<<<<
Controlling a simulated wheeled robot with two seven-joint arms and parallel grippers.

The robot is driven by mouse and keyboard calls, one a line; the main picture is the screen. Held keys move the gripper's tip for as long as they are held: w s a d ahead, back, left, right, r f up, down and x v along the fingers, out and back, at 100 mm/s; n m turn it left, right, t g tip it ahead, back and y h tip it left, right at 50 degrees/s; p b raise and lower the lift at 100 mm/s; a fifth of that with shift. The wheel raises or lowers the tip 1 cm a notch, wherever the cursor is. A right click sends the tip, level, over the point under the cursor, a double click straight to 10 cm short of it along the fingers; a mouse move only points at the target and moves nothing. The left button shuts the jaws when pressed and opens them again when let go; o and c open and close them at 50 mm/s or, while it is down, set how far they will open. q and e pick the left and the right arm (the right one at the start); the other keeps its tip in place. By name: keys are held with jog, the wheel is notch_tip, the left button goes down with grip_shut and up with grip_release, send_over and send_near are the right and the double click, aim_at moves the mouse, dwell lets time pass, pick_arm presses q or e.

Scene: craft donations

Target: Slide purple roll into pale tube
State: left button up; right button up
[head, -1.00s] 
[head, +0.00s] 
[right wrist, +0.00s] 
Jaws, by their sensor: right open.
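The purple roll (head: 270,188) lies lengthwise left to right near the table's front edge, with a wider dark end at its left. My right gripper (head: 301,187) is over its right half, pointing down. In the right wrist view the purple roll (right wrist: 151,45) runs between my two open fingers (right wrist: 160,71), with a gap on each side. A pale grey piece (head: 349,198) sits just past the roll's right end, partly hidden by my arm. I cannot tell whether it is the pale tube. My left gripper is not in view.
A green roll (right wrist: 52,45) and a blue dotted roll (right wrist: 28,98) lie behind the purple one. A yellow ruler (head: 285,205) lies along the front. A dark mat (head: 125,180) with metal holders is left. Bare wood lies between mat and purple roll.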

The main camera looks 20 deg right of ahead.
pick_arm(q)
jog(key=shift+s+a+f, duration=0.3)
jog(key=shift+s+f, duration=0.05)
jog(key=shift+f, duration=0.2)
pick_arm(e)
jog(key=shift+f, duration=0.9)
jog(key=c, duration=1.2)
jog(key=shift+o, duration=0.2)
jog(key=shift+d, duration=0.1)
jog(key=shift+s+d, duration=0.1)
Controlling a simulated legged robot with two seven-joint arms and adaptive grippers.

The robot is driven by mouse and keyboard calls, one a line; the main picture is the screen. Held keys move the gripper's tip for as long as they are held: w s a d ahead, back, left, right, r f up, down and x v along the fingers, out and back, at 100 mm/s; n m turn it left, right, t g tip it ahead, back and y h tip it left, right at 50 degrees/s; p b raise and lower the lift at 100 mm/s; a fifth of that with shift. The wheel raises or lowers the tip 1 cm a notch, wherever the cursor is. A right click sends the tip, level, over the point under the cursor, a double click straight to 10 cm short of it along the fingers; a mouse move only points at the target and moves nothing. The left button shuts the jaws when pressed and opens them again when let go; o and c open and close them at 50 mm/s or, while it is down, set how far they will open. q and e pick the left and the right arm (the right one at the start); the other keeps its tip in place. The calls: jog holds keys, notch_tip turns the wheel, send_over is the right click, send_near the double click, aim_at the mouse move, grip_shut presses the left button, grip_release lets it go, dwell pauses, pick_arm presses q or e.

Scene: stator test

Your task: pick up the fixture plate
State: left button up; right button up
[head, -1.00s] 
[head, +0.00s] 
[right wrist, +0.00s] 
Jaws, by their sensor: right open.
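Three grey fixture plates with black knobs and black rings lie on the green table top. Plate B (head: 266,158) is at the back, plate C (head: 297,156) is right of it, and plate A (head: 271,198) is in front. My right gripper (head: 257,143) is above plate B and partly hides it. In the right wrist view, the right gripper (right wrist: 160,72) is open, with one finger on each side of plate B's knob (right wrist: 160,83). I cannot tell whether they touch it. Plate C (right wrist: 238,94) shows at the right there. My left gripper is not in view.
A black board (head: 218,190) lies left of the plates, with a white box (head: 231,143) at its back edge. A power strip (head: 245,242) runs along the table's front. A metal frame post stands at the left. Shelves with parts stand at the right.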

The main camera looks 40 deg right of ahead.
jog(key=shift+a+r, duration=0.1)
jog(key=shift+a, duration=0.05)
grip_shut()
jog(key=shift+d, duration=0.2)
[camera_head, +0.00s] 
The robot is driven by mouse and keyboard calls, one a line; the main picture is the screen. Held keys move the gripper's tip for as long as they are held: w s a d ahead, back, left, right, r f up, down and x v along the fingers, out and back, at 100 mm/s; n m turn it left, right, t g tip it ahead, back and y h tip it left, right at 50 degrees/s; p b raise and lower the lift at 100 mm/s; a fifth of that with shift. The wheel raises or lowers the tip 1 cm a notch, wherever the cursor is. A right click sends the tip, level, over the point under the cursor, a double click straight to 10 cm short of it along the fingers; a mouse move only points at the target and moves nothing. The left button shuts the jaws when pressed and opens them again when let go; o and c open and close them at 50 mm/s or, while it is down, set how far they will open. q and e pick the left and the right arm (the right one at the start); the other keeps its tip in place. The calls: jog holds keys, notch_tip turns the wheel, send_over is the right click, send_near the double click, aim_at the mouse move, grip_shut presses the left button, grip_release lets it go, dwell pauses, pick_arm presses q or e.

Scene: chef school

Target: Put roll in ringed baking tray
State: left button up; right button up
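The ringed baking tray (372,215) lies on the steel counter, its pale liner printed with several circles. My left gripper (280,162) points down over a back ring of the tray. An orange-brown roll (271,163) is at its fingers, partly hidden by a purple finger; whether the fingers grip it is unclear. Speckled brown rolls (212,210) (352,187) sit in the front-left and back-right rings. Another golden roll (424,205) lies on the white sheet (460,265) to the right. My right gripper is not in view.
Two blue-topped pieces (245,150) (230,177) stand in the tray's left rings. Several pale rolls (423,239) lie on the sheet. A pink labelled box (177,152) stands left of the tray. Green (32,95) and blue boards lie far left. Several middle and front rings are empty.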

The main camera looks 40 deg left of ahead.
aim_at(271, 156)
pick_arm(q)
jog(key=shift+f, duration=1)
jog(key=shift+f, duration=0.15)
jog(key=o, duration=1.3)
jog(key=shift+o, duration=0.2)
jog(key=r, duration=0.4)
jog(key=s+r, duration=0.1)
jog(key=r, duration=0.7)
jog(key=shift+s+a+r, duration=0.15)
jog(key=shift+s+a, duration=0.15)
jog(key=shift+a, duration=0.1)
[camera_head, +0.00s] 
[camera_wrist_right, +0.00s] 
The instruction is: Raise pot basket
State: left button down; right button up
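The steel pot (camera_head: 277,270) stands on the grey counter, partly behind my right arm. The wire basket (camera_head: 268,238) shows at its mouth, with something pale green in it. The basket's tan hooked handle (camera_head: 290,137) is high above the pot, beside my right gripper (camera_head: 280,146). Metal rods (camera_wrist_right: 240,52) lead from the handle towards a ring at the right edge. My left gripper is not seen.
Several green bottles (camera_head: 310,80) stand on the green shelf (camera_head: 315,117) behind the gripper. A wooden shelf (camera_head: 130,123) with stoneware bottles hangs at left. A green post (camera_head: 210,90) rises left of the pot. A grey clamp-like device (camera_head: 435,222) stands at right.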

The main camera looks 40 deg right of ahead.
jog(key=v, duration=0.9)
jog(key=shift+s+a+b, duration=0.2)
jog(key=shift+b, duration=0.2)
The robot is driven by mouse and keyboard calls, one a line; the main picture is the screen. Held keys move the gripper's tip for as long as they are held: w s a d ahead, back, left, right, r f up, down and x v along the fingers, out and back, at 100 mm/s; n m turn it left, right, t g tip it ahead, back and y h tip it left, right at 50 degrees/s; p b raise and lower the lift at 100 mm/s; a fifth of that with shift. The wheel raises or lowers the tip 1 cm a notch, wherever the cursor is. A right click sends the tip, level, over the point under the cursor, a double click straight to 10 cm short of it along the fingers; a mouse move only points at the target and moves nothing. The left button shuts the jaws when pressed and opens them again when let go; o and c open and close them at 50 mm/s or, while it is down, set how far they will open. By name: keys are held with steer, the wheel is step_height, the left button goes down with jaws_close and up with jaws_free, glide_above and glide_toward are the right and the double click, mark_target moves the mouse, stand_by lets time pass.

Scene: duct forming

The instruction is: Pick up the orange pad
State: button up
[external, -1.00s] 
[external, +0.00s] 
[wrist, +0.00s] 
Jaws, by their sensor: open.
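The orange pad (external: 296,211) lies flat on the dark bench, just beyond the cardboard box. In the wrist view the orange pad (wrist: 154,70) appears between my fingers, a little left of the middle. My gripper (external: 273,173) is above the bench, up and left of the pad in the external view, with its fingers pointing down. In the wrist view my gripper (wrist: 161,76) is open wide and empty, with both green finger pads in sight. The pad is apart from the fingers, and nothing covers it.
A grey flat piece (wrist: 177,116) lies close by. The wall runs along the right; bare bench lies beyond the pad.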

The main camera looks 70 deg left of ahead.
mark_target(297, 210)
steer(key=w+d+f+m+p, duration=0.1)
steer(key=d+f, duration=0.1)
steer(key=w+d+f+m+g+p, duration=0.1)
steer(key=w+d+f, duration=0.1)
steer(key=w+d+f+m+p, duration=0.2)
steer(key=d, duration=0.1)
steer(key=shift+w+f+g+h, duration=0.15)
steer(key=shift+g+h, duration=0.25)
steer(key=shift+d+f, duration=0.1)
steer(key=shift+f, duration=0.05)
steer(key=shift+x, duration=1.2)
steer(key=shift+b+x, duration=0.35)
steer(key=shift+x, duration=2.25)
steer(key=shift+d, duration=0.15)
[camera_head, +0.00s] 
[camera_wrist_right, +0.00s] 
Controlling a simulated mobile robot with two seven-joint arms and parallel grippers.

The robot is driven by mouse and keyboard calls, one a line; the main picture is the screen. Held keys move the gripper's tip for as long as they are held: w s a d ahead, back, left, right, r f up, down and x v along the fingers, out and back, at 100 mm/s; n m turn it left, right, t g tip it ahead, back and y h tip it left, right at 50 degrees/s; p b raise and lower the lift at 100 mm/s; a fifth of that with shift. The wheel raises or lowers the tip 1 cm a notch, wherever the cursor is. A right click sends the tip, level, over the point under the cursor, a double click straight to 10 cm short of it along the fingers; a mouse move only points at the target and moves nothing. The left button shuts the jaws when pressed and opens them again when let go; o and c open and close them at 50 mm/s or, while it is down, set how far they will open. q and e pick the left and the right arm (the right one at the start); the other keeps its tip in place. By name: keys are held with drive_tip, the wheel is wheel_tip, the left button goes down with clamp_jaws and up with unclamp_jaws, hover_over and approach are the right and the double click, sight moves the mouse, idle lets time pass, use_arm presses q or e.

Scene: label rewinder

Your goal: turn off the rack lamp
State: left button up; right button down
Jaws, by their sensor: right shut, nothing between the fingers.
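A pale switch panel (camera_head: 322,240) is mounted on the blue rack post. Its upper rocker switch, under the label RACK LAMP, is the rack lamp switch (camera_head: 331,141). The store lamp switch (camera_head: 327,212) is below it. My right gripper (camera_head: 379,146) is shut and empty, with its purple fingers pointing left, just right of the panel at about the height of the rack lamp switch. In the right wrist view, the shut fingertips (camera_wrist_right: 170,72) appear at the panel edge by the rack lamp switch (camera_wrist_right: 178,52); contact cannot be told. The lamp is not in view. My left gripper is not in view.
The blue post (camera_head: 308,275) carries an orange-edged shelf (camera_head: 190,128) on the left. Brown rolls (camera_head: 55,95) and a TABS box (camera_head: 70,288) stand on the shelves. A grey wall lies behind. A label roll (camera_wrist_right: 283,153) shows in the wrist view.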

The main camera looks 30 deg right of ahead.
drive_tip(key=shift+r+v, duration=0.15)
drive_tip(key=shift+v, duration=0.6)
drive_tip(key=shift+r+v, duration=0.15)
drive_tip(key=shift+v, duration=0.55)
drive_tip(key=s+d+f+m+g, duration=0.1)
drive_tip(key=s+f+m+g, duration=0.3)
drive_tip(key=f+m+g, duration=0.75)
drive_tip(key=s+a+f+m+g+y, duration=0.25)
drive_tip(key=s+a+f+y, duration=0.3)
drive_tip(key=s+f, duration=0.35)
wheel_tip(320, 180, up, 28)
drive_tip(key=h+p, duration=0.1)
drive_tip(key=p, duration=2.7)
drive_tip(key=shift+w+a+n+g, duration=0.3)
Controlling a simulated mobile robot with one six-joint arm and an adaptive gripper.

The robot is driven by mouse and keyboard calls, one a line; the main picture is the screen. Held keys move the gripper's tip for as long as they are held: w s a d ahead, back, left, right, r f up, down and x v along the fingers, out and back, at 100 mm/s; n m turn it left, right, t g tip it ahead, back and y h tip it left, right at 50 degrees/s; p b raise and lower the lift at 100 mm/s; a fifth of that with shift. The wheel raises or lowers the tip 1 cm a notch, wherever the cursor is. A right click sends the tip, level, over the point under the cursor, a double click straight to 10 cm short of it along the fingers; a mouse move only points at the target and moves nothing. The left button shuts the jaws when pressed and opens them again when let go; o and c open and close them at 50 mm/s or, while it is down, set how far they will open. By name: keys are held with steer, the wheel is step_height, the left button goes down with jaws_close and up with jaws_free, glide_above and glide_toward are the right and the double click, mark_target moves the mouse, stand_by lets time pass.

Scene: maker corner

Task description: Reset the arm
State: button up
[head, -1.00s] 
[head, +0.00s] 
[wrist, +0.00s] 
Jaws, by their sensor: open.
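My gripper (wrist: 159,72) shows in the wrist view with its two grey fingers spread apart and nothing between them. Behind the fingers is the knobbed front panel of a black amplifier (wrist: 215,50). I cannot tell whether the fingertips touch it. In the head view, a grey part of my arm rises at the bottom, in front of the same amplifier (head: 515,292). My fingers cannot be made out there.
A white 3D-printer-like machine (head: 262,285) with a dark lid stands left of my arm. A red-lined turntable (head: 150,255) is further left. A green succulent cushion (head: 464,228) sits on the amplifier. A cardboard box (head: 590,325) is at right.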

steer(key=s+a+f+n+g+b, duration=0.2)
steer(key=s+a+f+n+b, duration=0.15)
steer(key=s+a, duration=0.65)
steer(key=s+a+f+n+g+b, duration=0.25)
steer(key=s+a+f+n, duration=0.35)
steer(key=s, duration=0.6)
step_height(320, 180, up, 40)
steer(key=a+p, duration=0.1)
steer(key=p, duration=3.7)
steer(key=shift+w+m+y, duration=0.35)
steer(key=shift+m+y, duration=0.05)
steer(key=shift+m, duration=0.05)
>>>>
Your task: Repeat word for word the stretch of lines from the one with "The main camera looks 70 deg left of ahead." down to the one with "Controlling a simulated mobile robot with two", both included.

Complete output:
The main camera looks 70 deg left of ahead.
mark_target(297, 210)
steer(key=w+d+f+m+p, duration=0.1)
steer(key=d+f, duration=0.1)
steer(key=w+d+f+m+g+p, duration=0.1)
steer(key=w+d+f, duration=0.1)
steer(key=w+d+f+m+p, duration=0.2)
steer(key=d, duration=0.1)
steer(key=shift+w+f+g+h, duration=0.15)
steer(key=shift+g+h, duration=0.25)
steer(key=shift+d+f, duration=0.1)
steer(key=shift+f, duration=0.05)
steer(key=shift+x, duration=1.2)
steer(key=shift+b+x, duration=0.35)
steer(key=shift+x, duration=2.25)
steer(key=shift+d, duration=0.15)
[camera_head, +0.00s] 
[camera_wrist_right, +0.00s] 
Controlling a simulated mobile robot with two seven-joint arms and parallel grippers.

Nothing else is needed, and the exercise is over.